Oracle Tacks To New Course: Software Giant Enters Hardware Business That Ellison Long Craved

HP Oracle Database Machine

HP Oracle Database Machine

For more than a decade, Oracle CEO Larry Ellison has flirted with the idea of entering the hardware business. Remember the network computer, or the database device he once planned to flummox Bill Gates?

The flirtation is over. The database giant announced Wednesday the delivery of two dedicated data devices – and budding competition with vendors such as Teradata, Netezza, Sun Microsystems and storage titan EMC.

Taking the stage of the Oracle OpenWorld conference in San Francisco, Ellison said he got the “radical” idea for the devices while on his trimaran sailboat (a radical design of its own and one he hopes will be allowed to compete in the America’s Cup).

“It’s really extreme engineering,” the unpredictable Ellison said of both initiatives.

The push into hardware is in part sparked by a coming crisis Ellison says many big corporations will face: “There’s a huge data bandwidth problem.” The problem comes as the amount of information in existence spirals to extraordinary heights and databases a monstrous 200 terabytes or so in size can’t access data from storage farms fast enough.

The HP Oracle Database Machines is designed to host a high-performance Oracle database and will be what the company says is the world’s fastest database server.

“We’re not talking about the iPod Nano here,” Ellison said during an uncharacteristically brief address. The machine, available immediately, uses 64 Intel processing cores to run the database and another 112 cores to store data. It costs $650,000 and requires a $1.68 million software license, unless a customer already has such a license.

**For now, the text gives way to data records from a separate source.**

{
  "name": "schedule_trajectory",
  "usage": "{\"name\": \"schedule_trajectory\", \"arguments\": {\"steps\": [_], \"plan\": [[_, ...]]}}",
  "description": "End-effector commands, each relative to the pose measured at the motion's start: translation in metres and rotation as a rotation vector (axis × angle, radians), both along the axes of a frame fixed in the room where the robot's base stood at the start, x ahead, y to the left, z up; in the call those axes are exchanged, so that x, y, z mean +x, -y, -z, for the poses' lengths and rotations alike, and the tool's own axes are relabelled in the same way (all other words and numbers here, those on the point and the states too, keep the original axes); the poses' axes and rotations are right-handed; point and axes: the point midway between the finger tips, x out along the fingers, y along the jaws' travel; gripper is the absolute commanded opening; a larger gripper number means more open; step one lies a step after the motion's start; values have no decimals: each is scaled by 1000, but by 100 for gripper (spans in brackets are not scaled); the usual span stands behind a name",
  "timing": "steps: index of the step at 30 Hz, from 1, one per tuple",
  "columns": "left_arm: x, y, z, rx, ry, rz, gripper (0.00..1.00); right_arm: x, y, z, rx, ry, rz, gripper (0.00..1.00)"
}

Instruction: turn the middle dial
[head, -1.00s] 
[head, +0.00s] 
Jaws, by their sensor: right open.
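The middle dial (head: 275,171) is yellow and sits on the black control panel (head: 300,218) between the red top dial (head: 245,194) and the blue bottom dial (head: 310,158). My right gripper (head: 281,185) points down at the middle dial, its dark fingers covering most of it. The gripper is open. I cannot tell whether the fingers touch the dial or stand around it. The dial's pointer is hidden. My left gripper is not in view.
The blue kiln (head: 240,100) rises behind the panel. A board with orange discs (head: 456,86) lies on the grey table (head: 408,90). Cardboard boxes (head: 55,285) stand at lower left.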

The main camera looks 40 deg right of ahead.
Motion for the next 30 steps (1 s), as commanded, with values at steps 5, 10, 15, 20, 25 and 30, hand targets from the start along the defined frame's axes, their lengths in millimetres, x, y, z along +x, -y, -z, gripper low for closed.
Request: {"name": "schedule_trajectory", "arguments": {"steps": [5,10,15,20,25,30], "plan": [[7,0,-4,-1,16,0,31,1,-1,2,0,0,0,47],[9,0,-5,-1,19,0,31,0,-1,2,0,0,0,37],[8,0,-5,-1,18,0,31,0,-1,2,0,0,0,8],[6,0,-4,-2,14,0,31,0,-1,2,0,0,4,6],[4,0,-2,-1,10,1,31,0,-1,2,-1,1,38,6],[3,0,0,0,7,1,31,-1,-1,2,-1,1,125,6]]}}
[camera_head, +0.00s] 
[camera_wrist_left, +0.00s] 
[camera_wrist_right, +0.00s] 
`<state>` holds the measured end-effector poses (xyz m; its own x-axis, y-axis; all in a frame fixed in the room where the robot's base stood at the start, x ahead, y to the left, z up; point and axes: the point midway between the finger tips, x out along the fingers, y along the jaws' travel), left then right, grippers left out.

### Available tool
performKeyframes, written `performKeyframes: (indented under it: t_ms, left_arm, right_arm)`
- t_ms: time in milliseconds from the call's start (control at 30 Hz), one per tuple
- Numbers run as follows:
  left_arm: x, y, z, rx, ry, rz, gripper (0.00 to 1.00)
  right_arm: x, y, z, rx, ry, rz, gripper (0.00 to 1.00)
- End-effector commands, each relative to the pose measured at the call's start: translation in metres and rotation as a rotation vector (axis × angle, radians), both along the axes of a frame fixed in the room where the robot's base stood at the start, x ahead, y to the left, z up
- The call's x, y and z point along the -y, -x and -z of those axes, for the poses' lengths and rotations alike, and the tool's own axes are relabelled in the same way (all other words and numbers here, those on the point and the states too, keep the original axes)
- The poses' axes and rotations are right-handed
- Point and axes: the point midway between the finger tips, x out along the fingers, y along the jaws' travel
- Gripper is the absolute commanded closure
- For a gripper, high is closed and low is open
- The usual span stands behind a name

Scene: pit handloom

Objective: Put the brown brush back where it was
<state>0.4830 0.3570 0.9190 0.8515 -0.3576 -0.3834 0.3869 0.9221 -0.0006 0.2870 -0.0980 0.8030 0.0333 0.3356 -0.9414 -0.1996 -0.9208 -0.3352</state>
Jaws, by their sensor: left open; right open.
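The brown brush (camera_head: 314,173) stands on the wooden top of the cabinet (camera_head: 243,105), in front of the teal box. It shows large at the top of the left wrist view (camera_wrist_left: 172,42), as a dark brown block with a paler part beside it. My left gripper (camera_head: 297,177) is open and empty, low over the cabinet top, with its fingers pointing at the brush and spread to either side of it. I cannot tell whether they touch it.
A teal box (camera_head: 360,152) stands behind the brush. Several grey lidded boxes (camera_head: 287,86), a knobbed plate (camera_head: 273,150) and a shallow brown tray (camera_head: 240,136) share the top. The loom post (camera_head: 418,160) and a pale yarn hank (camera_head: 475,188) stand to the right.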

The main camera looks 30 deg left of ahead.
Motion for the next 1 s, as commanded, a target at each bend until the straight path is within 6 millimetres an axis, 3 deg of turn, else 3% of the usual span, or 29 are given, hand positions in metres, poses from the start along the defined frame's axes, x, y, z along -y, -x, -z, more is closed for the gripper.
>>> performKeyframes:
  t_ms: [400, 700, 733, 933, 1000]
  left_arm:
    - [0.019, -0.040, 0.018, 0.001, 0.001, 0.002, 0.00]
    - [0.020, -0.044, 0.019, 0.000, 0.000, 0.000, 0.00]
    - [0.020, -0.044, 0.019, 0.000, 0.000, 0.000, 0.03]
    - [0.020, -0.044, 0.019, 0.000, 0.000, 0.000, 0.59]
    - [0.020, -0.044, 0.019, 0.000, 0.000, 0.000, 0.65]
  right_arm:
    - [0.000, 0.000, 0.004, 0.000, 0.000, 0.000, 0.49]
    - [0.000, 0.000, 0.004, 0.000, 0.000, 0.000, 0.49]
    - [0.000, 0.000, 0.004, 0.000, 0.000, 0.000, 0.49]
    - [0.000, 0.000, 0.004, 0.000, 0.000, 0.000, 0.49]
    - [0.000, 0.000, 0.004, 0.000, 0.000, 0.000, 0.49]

Hewlett-Packard CEO Mark Hurd, appearing at the event by video conference, said HP would support the device.

The Exadata Performance Storage Server is a aimed at speeding up the flow of data between disk storage arrays and a database in big data warehouses, the intersection where Ellison sees the “huge data bandwidth problem” in the making as a volume of data on the Internet increases.

The server is designed to ease that flow by reducing the amount of data flowing between the equipment. It is available immediately to run with Oracle’s Linux database. Versions for other Oracle databases are underway.